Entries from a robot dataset
★ ★ ★ ★

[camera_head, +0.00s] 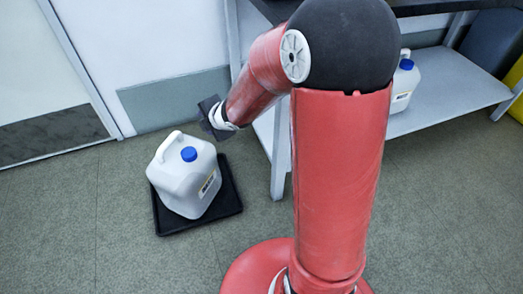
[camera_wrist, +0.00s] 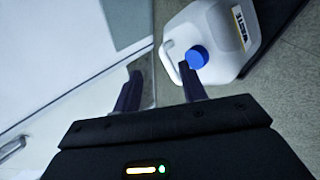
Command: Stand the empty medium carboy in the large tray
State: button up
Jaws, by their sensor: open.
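A white carboy (camera_head: 184,180) with a blue cap, a top handle and a side label stands upright in a black tray (camera_head: 226,204) on the floor. In the wrist view the carboy (camera_wrist: 222,38) is at the upper right, its label reading "WASTE", with a dark part of the tray (camera_wrist: 272,18) beside it. My gripper (camera_head: 213,115) is above and right of the carboy in the head view, apart from it. In the wrist view my gripper (camera_wrist: 160,86) is open and empty, its right finger overlapping the carboy's edge near the cap. The carboy's fill cannot be told.
Another white carboy with a blue cap (camera_head: 404,82) stands on the grey lower shelf (camera_head: 440,90) of a bench at the right. A bench leg (camera_head: 278,155) is right of the tray. A yellow object is at the far right edge. Floor left of the tray is clear.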

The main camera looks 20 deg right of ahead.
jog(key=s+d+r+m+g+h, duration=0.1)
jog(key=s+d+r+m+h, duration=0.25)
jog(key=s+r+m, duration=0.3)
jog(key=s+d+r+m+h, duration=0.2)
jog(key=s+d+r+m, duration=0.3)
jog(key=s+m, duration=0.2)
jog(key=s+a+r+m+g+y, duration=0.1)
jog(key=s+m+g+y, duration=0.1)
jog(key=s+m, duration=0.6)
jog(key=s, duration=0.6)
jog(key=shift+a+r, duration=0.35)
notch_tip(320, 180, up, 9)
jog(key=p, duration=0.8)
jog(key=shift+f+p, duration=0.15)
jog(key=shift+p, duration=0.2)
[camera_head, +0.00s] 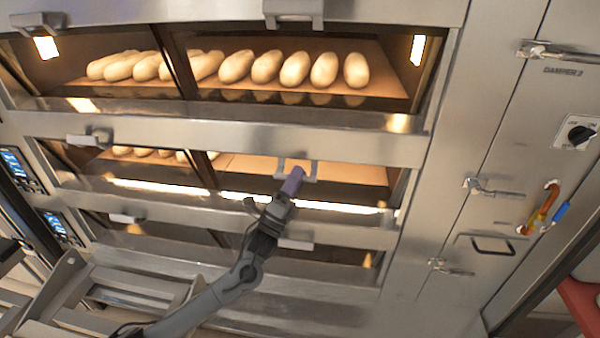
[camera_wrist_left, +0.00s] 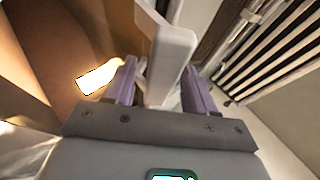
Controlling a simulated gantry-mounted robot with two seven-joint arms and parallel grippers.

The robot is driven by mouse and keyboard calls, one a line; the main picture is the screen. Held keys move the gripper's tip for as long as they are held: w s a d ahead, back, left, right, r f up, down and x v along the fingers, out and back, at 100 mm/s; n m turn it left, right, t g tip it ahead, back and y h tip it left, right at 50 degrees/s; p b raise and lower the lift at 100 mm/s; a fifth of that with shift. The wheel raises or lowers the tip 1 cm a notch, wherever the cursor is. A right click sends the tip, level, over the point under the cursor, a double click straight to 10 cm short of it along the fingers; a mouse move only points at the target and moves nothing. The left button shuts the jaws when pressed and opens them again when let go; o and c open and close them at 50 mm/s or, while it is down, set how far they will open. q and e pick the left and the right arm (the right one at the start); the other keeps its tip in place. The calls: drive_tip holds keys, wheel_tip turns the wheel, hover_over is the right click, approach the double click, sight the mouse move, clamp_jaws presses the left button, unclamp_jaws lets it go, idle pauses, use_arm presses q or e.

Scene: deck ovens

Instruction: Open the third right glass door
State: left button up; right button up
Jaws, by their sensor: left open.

★ ★ ★ ★

Instructions for the task. Which lines of the material contain the string "State"? List each of them.

Response to this task.
State: button up
State: left button up; right button up

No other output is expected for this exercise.